Ma questi dati, che sono congruenti con quelli della ricerche
internazionali, ci dicono che si è probabilmente sopravvalutata la capacità di
utilizzo in chiave attiva e creativa dei vari tools della comunicazione
digitale e del Web 2.0. Per esempio, questo si evidenzia ancora maggiormente
rispetto alla mancata conoscenza da parte degli studenti
universitari di strumenti come Slide Share, o Scribid,
importanti per pubblicare e analizzare ricerche di prima mano, oppure Amazon,
fondamentale per essere documentati sulla ricerca internazionale nei vai campi
del sapere - e Amazon è pressoché sconosciuto. Neppure LinkedIn,
fondamentale per raggiungere il mercato del lavoro, viene utilizzato.
Analizzando questi dati, non ci si deve scoraggiare, quello che è successo
è un errore di prospettiva, che ha portato a considerare questa
tipologia di nativi come capaci di una cultura partecipativa che è, invece,
propria solo dei più piccoli. I bambini nati dopo il 2000, cioè dopo la
diffusione massiccia di Internet, la vera arma di costruzione di massa del
nuovo millennio. Le corti tra i 18 e 25 anni hanno studiato in una scuola
analogica, e hanno conosciuto la tecnologia tra gli 8 e 10 anni a
casa o dagli amici, ma non l’hanno quasi mai usata in maniera nativa.
Per esempio, dai nostri dati emerge in maniera chiara che Facebook, il fenomeno
di questi due anni, è usato dai nativi digitali spuri in maniera “affluente” e
“non proattiva”. Cioè Facebook ha fatto calare almeno nei 2/3
di questo gruppo la dimensione creativa e innovativa dell’uso del
Web. Facebook è più immediato di un blog, e meno
impegnativo di Wikipedia e YouTube.
Che conclusioni si possono trarre da questo ragionamento? I nativi esistono
ma non sono tutti uguali, la contaminazione analogica del gruppo
tra i 18 e i 25 anni è ancora molto forte, lo è molto meno presso i Millennial
e tende a scendere a zero nei nativi digitali puri.
I nativi digitali puri
Se prendiamo in considerazione i bambini tra gli zero e il 12 anni, ci
rendiamo conto che sono loro i veri nativi.
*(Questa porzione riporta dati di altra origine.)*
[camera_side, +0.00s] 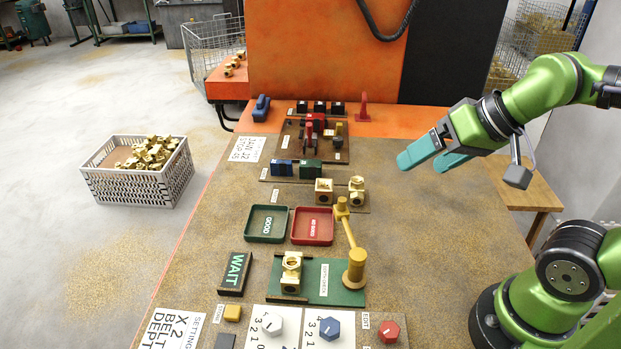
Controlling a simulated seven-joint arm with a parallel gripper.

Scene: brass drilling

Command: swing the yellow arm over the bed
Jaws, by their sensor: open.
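The yellow arm (347,228) reaches up and back from a yellow round post (355,268) on the right of a green board. Its far end carries a small yellow head near the red tray's right edge. The green board (322,291), labelled as a depth check, holds a brass fitting (291,272) upright at its left; I take this board as the bed but cannot be sure. My gripper (420,158) has teal fingers, is open and empty, and hangs above the bench at the right, behind and right of the yellow arm, apart from everything.
A green GOOD tray (267,223) and a red tray (312,226) stand left of the yellow arm. Brass fittings (357,190) stand behind it. The bench right of the post is clear.
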Hanno un’esperienza diretta
sempre più precoce degli schermi interattivi digitali - consolle
per i videogiochi, cellulari, computer, iPod - così come della navigazione in
Internet.
Henry Jenkins, già direttore del Comparative Media Studies Program presso
il Mit di Boston e oggi Provost alla AnneNberg School of Communication della
University of Southern California, definisce l’insieme di questi comportamenti
come la nuova “ cultura partecipativa informale” dei nativi.
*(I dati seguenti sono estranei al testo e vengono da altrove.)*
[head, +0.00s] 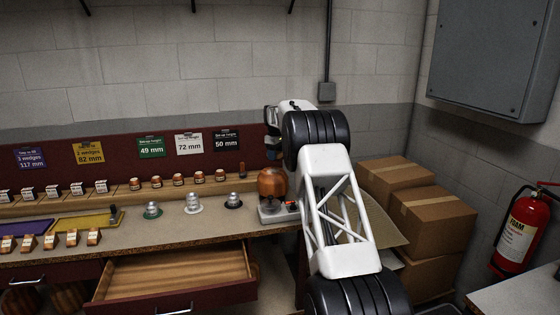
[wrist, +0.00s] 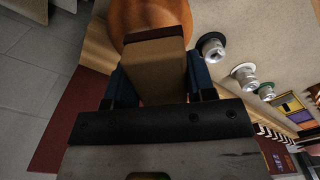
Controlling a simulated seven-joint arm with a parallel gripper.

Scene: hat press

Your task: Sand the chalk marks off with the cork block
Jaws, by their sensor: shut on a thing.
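A tan block with a dark red-brown end strip, apparently the cork block (wrist: 155,82), is held between the two blue fingers of my gripper (wrist: 158,85) in the wrist view. Its dark end is right at the orange-brown rounded wooden form (wrist: 150,14); I cannot tell whether they touch. In the head view the form (head: 272,183) stands on a small grey base at the right end of the bench. My arm's end is above it there, and the fingers and block are not clearly visible. I see no chalk marks on the visible side of the form.
Several metal pieces on round discs (head: 193,203) stand left of the form. An open, empty wooden drawer (head: 175,272) juts out below the bench top. Cardboard boxes (head: 432,219) are stacked right of my arm. Height cards (head: 151,147) line the red back panel.

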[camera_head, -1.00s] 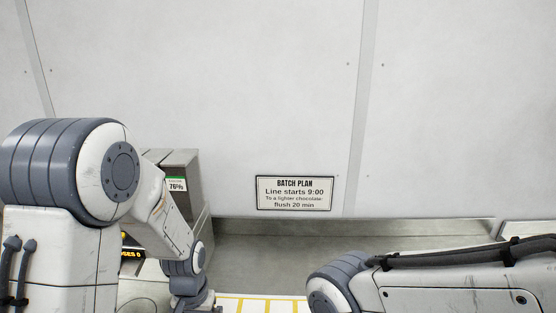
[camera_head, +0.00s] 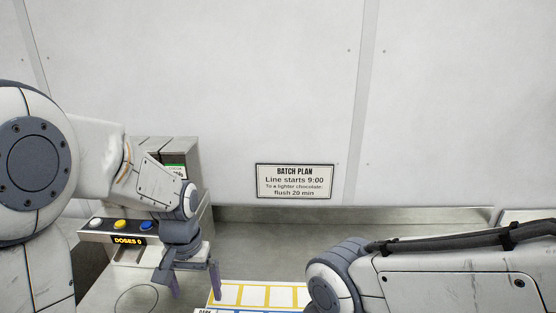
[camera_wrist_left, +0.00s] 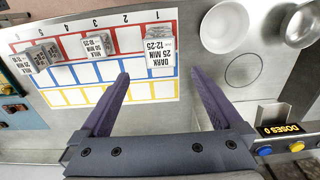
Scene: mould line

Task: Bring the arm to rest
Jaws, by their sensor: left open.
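My left gripper (camera_head: 194,285) hangs open and points down over the steel counter, in front of the dosing machine. In the left wrist view its two dark fingers (camera_wrist_left: 162,82) are spread, with nothing between them. The fingers show against the marked sheet and the bare steel beside it. My left arm is bent, with its large joint at the left edge of the head view. My right arm lies low at the right of the head view; its gripper is out of the picture.
The dosing machine (camera_head: 176,146) has coloured buttons and a "DOSES 0" display (camera_head: 128,240). A white bowl (camera_wrist_left: 225,27) and a metal bowl (camera_wrist_left: 303,25) stand nearby. A batch plan sign (camera_head: 294,181) hangs behind.
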“ Lacultura partecipativa dà un forte sostegno alle
attività di produzione e condivisione delle creazioni
digitali e prevede una qualche forma di mentorship informale, secondo la
quale i partecipanti più esperti condividono conoscenza con i principianti.
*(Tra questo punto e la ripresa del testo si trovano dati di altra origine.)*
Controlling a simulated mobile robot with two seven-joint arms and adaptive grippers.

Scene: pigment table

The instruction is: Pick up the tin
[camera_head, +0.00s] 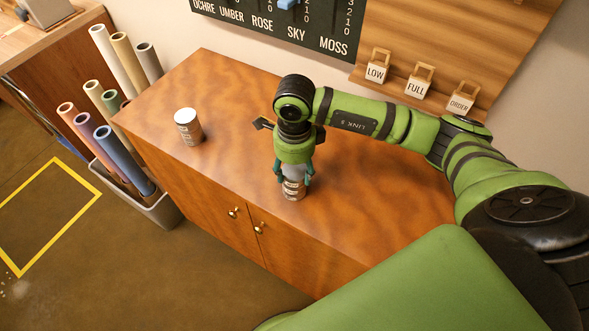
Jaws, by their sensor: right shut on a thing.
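A small tin (293,189) with a pale label stands on the wooden cabinet top, near its front edge. My right gripper (293,178) points down over it, with its fingers on either side and shut on it. The upper part of this tin is hidden by the gripper. A second tin (188,127), grey with a white lid, stands upright on the cabinet top to the left, apart from the gripper. My left gripper is not in view.
The wooden cabinet top (215,85) is otherwise mostly clear. A bin (150,210) of coloured paper rolls stands at its left end. Tags marked LOW (376,72), FULL (417,86) and ORDER (460,104) hang on the back board. A yellow square (60,222) marks the floor.
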All’interno di una cultura partecipativa, i soggetti sono convinti dell’ importanza
del loro contributo e si sentono in qualche modo connessi gli uni con gli
altri”, scrive Jenkins. I bambini tra gli 0 e 12 anni, sono, infatti, il primo
gruppo veramente digitale. È ai loro comportamenti che dobbiamo guardare, più
che ai comportamenti dei nativi digitali spuri, per capire il nostro futuro e
per costruire un mondo che sia più accogliente per i nostri figli. Restano solo
due domande: gli insegnanti i genitori e i decisori nel mondo della formazione
sono consapevoli eattrezzati a gestire questa rivoluzione
antropologica e cognitiva in corso? I politici e i decisori istituzionali
sono consapevoli della distanza sempre più grande che separa gli
stili di produzione e progettazione dei prodotti dell’industria
culturale dai nuovi stili di fruizione dei nativi digitali?